I'd been worrying about what I would do or say for the regional gathering but I trust that God will lead me to the resources I need to create an interesting and dynamic activity for everyone. I know I can bring this to those in my GIL group and they will support me and hold me in God's light. It's so great knowing I don't have to "front", that I can be vulnerable and imperfect and will be loved and nurtured.
Next week at meeting, our second hour will be about racism, lead by a woman from a New England Friends meeting. She will be talking about her experiences. I have been increasingly aware of the classism which seems almost inherent in Quakerism in general. I'd asked if I could lead a 2nd hour about class issues and am now scheduled for the following week, the first Sunday in February.

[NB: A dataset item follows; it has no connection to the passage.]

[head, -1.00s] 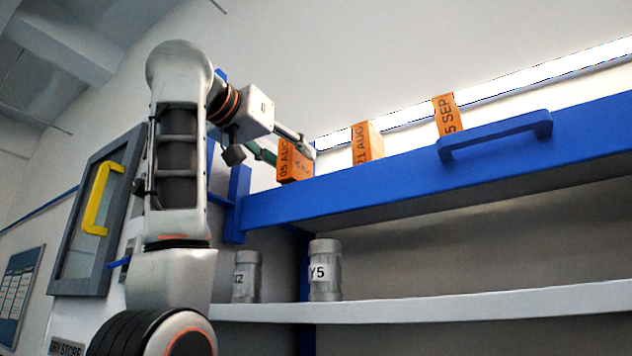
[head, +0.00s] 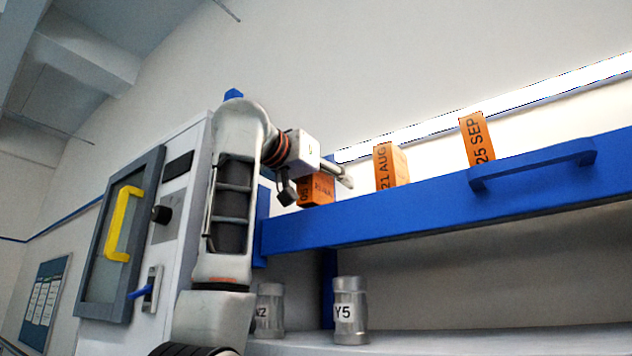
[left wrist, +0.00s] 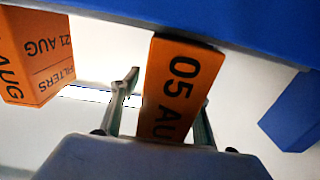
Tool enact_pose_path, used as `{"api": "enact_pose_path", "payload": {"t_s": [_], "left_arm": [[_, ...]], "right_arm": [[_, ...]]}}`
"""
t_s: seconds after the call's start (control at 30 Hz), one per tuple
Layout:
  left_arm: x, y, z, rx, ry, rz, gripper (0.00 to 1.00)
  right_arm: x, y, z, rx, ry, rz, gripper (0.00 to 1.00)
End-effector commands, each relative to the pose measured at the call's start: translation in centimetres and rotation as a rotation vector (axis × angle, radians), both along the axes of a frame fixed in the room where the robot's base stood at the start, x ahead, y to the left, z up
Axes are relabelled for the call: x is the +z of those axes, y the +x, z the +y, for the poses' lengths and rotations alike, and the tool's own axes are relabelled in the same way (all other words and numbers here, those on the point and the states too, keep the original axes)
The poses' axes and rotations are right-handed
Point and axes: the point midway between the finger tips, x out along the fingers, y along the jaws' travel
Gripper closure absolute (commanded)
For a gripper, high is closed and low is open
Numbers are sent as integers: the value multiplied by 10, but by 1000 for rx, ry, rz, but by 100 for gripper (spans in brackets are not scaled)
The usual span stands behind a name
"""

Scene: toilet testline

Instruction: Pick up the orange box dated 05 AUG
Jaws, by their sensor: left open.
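The orange box dated 05 AUG (head: 321,190) stands at the left end of the blue shelf top. My left gripper (head: 343,176) is at this box in the head view and hides part of its upper left side and date. In the left wrist view the box (left wrist: 180,85) shows "05 AU", with the rest of the label cut off by my gripper's body. The open fingers of my left gripper (left wrist: 162,108) lie one on each side of the box, with a visible gap on the left. Contact on the right side cannot be told. My right gripper is not in view.
Orange boxes 21 AUG (head: 391,166) and 25 SEP (head: 477,139) stand farther right on the blue shelf (head: 400,212), which has a blue handle (head: 535,165). Grey canisters, one marked Y5 (head: 350,312), stand on the lower shelf. A cabinet with a yellow handle (head: 122,225) is at left.

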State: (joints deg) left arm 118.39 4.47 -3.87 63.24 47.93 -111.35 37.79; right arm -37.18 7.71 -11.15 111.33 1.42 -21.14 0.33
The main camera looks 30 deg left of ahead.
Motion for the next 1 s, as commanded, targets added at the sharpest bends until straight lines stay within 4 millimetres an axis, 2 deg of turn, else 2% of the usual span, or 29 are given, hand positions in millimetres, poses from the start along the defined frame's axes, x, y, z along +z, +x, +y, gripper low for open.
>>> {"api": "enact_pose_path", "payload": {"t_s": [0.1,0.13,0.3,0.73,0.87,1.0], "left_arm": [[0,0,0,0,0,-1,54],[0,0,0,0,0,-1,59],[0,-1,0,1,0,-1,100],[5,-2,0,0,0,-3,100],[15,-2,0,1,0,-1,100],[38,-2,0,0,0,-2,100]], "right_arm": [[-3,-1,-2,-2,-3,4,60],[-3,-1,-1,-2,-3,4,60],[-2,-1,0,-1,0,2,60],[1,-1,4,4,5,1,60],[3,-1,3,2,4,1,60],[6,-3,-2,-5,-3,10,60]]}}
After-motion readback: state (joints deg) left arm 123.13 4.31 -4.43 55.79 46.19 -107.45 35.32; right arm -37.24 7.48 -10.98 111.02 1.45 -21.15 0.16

I think I want to begin by talking about what privilege is and how we have benefited from things beyond our control: The color of our skin, parental education, parental stability and financial security, etc. (at this point, I'd like to recommend the book "White Like Me: Reflections on Race by a Privileged Son" by Tim Wise). I'd like to talk about how welcoming we are to newcomers to our meeting. I think it would be interesting to hold up a series of pictures of "typical" Americans and ask everybody to, using their usual attitudes, put the people in the pictures in one of three categories: will feel comfortable at NFM, may feel comfortable or, will not fit in. I think I may send this article out via email prior to that Sunday so people will have the opportunity to read and reflect on how we may be perceived by newcomers (the article is not Quaker but it does express the inherent "weirdness" of many crunchy granola progressive types, which our liberal, unprogrammed, highly educated meeting certainly is).
Caroline and I will lead the large Growing in the Light meeting in March. We chose the topics for each month and opted to lead the topic of "Obedience". I'm not yet sure where we're heading but I'm thinking about a worship sharing about a time in which we were guided by spirit to do something and were obedient. I don't think discernment and obedience mean the same thing but I understand them to be connected when it comes to the will of God. "Not my will but thine" and "Trust and Obey" and "proceed as way opens" and "Live up to the Light thee has and more will be given thee". What is obedience? How do we know when we are being obedient? What happens when we do not obey? How are discernment and obedience related? These are all questions we could explore.
3 comments:
These opportunities sound great, Mary Linda. I also appreciate and resonate with your remark about how your spiritual nurture group can impact the larger meeting, because of the intimacy and support you have created and can offer one another.
I think since a number of us from the worship group I attend also have ties with and participate in the monthly meeting, we too are able to be a different sort of... presence... just because no single one of us is there alone.
Also, since you mention doing some work with your meeting about class and Quakers, I wonder if you are familiar with this relatively new blog that has made quite a ripple in the Quaker blogosphere:
Quakers and Social Class.
If you aren't familiar with the blog, there is an exercise--and LOTS of comments!--in this post in particular that might get folks more engaged in looking at "class privilege."
Anyway, keep us posted on your involvement in these new opportunities.
Blessings,
Liz Opp, The Good Raised Up
Good to hear from you, Liz!
Yes, it was Jeanne's blog that spoke to what I've had vague feelings about but hadn't gotten to the point of really describing. Reading about her some of her observations opened me to begin exploring my own biases and those of NFM.
Mary Linda
Mary Linda,
I'm glad you've been asked to talk about class among Friends at your Meeting! And I'm glad people are talking about this now. How exciting. And good for you.
I'd like to recommend a book specifically about what it might be like for a working class person to be socially welcomed into Meeting: Alfred Lubrano's book Limbo: Blue-Collar Roots, White Collar Dreams. It's not about a Quaker or about Meeting, but it speaks to my condition as someone who was raised working class but is trying to fit-in with middle and owning class Friends. There are other books about class privilege too.
I suggest this because I am reluctant to equate or compare classism with racism. These two forms of oppression support each other and are used by those in power to "conquer and divide" so neither group sees their commonalities.
I'd also suggest watching the film Crash with the lens of class; it shows how class and race are bedfellows but very different.
I'd also like to talk to you after you've led that hour. I'm thinking about leading an interest group on social class and Friends at FGC's summer gathering. I'll be in touch with you in mid-February to find out how it went.
Any chance your Meeting records these sessions?